Eat Me Build Me
Edible or The Architecture of Metabolism
Tallin Architecture Biennale
GSAPP, Columbia University
Lola Ben Alon, Sharon Yavo-Ayalon
As an experiment, the [EAT ME BUILD ME] project is a first-of-its-kind attempt to expose the similarities and converge the almost parallel historical and geographic routes of building with and eating earth. It speculates a
larger scope of building supply chain mechanisms, where earth-based materials (namely, mud, or dirt) are perceived not as an ineffectual matter, but as a multidimensional resource that can be used for both a shelter and a meal, thus offering a futuristic perspective to the growing field of knowledge that investigate healthier substances in building materials.
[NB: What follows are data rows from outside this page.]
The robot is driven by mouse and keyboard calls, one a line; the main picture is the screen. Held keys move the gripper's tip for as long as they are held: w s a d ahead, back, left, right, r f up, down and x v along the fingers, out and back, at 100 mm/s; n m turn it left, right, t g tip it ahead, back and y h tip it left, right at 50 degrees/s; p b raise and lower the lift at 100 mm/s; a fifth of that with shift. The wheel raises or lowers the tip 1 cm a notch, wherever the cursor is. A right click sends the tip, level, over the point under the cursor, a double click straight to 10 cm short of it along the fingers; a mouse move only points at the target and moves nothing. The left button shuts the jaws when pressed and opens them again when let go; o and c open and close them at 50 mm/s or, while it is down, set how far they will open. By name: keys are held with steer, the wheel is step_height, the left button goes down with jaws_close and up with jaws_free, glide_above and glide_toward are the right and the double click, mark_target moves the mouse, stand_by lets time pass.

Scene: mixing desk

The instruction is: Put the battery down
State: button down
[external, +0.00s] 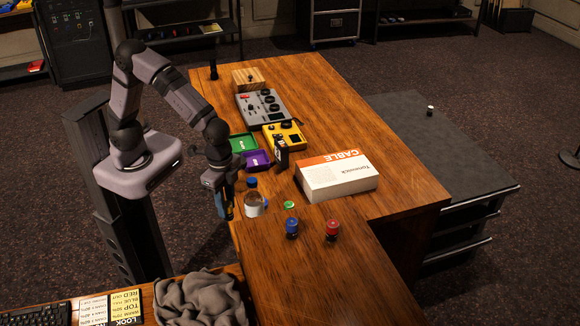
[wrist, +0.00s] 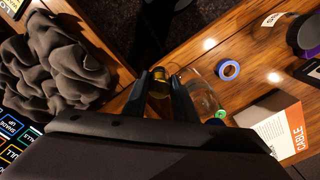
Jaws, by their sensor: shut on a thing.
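My gripper (external: 225,212) points down at the desk's left edge, just left of a clear bottle with a blue cap (external: 254,200). In the wrist view my gripper (wrist: 161,84) is shut on a small cylinder with a yellowish end, which I take to be the battery (wrist: 160,88). The fingers sit on either side of it. The clear bottle (wrist: 206,96) is close beside the right finger there. In the external view the battery is not clearly distinguishable from the fingers. I cannot tell whether it touches the desk.
The green (external: 243,142) and purple (external: 257,160) trays lie behind the bottle. A white cable box (external: 336,178) stands to the right. A green ring (external: 289,205), a blue item (external: 292,228) and a red item (external: 332,230) stand in front. Grey cloth (external: 200,298) lies nearer. The desk's front right is clear.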

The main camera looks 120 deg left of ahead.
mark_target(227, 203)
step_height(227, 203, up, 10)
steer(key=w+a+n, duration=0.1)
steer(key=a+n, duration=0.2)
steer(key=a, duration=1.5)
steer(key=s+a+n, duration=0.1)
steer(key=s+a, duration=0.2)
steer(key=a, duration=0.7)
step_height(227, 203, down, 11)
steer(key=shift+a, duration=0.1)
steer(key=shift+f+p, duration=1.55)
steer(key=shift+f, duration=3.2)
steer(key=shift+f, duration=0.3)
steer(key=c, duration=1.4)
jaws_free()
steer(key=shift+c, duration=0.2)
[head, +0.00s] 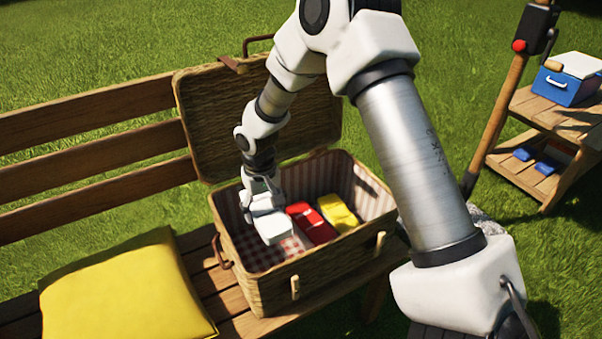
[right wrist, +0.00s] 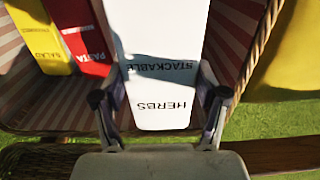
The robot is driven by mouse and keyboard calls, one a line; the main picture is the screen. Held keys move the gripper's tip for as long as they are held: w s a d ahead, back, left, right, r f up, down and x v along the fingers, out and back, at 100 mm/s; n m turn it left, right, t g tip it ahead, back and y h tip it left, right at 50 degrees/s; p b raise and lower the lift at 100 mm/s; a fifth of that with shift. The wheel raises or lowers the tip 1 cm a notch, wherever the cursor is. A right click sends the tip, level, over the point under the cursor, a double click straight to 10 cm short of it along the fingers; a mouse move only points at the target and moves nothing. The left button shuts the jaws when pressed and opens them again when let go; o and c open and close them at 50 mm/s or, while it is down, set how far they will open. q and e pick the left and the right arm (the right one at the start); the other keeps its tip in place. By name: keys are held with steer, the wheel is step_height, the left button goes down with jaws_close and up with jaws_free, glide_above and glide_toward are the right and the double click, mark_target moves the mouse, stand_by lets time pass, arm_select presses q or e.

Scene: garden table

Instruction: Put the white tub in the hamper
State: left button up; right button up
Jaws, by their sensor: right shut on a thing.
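The white tub (right wrist: 162,95) shows in the right wrist view with the words "STACKABLE" and "HERBS" on it. My right gripper (right wrist: 160,108) is shut on it, one finger on each side. In the head view the white tub (head: 272,226) is at my right gripper (head: 262,200), within the opening of the hamper (head: 270,290). I cannot tell whether the tub touches the hamper's floor. The hamper is a wicker basket with a striped lining and its lid (head: 200,110) stands open at the back. My left gripper is not in view.
Inside the hamper, a red tub (head: 312,222) and a yellow tub (head: 338,212) lie to the right of the white tub. The hamper stands on a wooden bench (head: 80,118) beside a yellow cushion (head: 120,292). A shelf with a blue cooler (head: 568,84) stands at right.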

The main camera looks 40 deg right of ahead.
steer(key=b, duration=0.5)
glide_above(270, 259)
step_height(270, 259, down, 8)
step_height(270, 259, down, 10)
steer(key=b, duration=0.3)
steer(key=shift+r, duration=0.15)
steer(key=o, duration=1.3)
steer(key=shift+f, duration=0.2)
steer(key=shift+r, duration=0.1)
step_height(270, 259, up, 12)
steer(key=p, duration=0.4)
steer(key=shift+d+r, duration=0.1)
the [EAT ME BUILD ME] project is both a tactical and conceptual exercise. It aims to examine and re-discover supply chains of readily available earth-based materials as both building and nutritional substances. It offers a unique perspective on human metabolism and nutrition possible by ingesting our surrounding building assemblies. This speculative text and installation aims to radically suggests that earth- and bio-based assemblies can be submerged within building facades as natural, healthy, nontoxic, and presumably - edible building mass. Taking the green facades where food is grown upon fabric systems or containers a step forward, the uniqueness of this suggestion is the use of the agricultural nutritional substance as the building material itself.